## What is asked
Each line containing the word "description" must be reported.

## Records for the task

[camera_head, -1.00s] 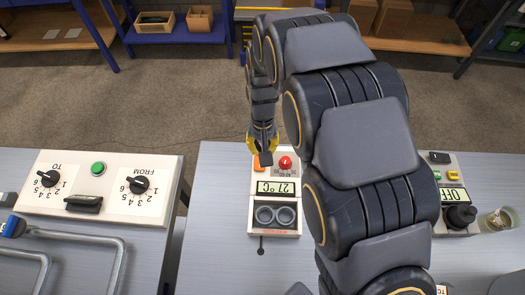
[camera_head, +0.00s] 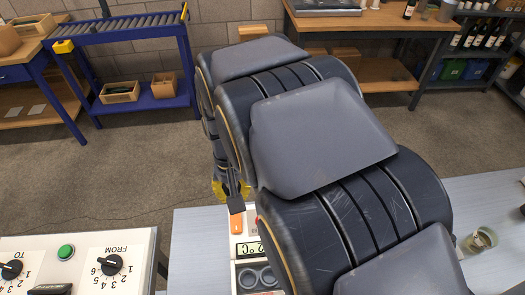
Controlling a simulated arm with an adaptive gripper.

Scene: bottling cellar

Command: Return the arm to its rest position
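My arm (camera_head: 325,130) fills the middle of the head view, large and close, reaching away from the camera and then down. My gripper (camera_head: 236,205), with yellow parts and dark fingertips, hangs at the far edge of the grey table. It appears just above or in front of the orange switch (camera_head: 237,222) on a white device (camera_head: 246,236); contact cannot be told. Nothing is seen in the gripper, and its finger gap is not visible. My arm covers the right side of the device, including part of its display.
A white panel with two dials (camera_head: 81,248) and a green button (camera_head: 66,252) stands at lower left. A small glass container (camera_head: 481,240) stands on the grey table (camera_head: 198,240) at right. Beyond lie open floor, a blue roller rack (camera_head: 120,30) and a wooden bench (camera_head: 385,20).

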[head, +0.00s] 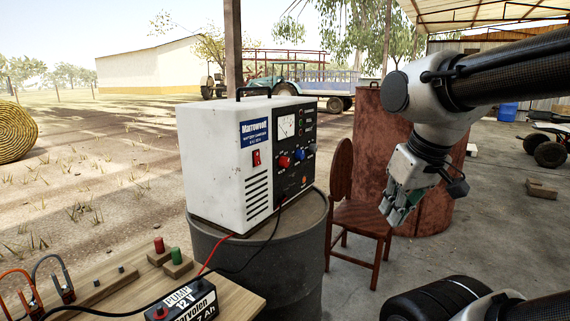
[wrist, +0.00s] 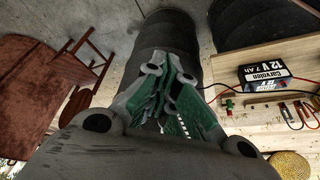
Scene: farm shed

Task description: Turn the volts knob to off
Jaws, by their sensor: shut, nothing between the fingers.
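The white battery charger (head: 225,168) stands on a dark metal drum (head: 300,262) in the head view. A red switch (head: 256,158) is on the white side. My gripper (head: 393,217) is shut and empty, right of the charger, apart from it and below the knobs. Its fingers also show in the wrist view (wrist: 172,95).
A wooden chair (head: 358,222) and rusty drum (head: 436,205) stand behind my gripper. A wooden bench (head: 110,285) at front left bears a 12 V battery (head: 183,300) and terminals. Red and black leads run from the charger. Air between gripper and panel looks clear.

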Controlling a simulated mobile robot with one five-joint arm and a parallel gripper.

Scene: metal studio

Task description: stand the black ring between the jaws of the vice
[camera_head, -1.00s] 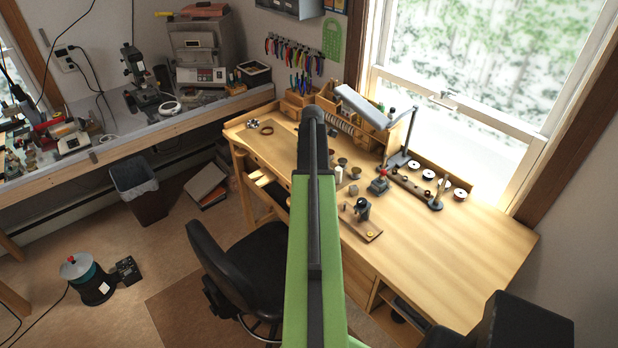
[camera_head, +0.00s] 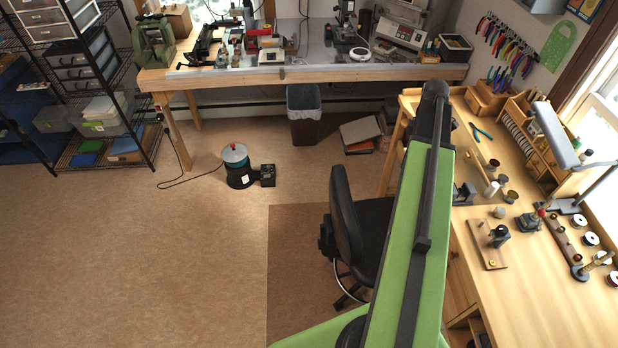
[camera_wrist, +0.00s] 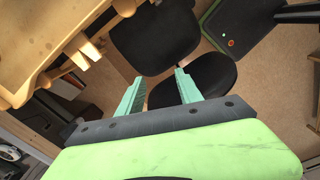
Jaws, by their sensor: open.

## Solution to the exercise
Task description: Turn the volts knob to off
Task description: stand the black ring between the jaws of the vice

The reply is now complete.